-- start --

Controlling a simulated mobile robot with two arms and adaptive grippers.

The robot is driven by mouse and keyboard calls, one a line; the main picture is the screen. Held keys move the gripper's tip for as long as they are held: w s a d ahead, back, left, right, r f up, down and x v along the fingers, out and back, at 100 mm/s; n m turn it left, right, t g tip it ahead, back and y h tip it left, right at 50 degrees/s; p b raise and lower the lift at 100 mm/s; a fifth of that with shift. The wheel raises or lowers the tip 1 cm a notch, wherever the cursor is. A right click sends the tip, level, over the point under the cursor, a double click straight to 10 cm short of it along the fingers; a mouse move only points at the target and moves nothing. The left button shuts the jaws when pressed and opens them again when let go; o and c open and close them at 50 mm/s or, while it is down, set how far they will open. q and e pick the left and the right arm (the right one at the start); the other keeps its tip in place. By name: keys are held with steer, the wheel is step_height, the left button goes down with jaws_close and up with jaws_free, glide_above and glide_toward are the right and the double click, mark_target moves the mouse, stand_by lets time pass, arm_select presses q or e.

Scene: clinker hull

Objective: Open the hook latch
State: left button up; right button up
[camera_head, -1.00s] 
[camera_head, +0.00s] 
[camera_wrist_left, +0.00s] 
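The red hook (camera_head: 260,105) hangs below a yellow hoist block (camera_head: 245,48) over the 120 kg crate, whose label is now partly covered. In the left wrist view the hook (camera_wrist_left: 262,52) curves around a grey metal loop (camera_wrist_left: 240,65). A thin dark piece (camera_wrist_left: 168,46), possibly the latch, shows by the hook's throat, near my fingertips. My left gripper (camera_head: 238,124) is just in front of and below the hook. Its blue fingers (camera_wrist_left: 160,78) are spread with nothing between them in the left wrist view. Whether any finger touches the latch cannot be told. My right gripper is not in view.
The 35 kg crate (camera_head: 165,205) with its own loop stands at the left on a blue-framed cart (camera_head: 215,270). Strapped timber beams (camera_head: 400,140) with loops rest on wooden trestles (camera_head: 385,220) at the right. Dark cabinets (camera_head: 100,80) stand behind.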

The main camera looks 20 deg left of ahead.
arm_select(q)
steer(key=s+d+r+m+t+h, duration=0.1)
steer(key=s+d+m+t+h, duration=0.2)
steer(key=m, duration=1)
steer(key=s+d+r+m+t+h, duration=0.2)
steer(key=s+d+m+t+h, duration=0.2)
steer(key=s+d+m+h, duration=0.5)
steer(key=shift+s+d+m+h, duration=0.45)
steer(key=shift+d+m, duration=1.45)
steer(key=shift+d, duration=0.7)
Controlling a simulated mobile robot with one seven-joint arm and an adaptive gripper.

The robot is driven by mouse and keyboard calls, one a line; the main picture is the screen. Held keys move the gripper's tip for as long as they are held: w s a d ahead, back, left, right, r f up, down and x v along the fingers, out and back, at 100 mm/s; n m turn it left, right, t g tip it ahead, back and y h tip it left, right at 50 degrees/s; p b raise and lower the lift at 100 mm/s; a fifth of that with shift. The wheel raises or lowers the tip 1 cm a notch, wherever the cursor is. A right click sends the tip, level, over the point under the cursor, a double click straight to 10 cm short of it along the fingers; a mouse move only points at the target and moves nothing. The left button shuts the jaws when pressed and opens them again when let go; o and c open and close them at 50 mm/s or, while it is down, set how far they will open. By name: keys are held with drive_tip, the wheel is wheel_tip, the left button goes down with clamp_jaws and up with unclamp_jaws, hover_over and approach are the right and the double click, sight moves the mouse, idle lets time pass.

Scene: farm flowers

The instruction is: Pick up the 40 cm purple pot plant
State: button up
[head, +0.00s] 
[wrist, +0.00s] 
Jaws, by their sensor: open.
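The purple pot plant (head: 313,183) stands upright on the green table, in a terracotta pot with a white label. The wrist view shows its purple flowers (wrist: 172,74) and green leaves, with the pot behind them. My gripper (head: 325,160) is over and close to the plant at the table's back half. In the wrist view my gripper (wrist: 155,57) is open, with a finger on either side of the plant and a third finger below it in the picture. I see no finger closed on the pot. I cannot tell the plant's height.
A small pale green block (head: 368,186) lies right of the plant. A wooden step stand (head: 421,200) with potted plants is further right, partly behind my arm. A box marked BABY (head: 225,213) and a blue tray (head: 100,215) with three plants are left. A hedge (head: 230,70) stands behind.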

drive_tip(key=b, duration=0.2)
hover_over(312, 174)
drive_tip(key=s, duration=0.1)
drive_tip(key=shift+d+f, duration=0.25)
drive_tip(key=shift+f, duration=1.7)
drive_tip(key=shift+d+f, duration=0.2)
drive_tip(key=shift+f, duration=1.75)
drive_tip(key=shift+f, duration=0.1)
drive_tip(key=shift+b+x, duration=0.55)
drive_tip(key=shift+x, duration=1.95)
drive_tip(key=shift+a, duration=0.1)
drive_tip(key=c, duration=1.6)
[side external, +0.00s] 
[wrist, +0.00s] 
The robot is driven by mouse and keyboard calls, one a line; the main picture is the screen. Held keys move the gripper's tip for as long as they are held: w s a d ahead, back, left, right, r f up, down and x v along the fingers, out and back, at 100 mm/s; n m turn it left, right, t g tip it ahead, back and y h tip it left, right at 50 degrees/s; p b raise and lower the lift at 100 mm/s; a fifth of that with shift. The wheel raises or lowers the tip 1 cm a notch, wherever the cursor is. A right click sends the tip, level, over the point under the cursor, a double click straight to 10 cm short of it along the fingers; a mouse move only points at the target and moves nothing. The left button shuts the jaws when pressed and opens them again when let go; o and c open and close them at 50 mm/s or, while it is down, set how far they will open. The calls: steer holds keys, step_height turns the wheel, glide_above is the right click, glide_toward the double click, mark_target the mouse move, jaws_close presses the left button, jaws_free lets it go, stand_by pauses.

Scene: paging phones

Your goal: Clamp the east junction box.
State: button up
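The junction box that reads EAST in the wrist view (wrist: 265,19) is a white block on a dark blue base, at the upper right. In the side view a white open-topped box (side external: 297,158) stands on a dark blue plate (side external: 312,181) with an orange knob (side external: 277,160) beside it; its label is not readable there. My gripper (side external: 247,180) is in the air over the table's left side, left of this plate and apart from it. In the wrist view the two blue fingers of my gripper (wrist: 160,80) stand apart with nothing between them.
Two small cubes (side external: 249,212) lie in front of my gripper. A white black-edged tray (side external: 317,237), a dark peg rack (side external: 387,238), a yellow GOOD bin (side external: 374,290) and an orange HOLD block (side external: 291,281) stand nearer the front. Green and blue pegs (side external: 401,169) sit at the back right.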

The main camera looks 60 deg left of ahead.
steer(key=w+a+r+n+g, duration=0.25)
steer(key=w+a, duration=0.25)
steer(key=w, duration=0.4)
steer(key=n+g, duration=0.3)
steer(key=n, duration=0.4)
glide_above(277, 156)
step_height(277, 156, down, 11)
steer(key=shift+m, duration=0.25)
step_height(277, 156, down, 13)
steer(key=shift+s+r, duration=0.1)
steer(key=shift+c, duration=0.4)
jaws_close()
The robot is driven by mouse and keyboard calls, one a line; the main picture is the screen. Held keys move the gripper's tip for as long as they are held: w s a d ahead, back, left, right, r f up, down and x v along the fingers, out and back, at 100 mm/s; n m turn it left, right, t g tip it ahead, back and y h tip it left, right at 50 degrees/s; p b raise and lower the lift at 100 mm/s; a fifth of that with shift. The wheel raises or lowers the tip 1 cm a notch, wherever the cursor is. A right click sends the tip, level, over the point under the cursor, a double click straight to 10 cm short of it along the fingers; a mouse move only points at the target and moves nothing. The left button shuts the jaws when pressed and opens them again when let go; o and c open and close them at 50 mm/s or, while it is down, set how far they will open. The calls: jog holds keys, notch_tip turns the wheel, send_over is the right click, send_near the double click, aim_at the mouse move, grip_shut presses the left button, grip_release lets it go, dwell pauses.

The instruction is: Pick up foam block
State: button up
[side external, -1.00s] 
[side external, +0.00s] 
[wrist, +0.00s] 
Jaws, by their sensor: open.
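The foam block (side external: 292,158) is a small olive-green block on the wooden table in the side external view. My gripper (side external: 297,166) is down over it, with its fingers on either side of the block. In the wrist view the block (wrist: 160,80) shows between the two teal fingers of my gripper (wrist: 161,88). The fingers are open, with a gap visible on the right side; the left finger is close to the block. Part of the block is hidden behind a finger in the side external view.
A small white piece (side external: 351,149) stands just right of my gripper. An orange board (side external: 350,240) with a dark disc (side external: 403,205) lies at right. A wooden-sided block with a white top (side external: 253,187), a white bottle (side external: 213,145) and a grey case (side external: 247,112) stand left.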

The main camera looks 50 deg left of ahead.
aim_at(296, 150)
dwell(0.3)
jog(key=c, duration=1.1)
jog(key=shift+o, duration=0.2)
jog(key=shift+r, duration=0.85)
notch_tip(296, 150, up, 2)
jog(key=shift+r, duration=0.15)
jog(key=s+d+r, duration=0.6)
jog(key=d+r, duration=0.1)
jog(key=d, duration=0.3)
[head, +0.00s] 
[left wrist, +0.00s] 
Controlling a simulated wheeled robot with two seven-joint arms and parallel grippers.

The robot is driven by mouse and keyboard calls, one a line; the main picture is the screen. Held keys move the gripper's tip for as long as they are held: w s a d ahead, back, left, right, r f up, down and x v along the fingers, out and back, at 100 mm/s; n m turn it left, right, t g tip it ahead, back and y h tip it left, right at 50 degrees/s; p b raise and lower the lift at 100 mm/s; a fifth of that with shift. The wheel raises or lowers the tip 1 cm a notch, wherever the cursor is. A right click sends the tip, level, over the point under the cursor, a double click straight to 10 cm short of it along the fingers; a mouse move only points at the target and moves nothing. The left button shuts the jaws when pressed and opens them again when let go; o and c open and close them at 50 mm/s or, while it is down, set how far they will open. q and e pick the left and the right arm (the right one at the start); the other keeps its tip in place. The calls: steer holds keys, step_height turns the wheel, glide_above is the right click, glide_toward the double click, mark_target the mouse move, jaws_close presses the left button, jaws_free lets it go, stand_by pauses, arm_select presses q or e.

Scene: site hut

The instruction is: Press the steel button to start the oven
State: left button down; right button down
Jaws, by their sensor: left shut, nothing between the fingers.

-- end --

▶ [WHAT YOU NEED TO DO]
Where a line above holds the string "adaptive", show that line.

▶ [WRITTEN ANSWER]
Controlling a simulated mobile robot with two arms and adaptive grippers.
Controlling a simulated mobile robot with one seven-joint arm and an adaptive gripper.

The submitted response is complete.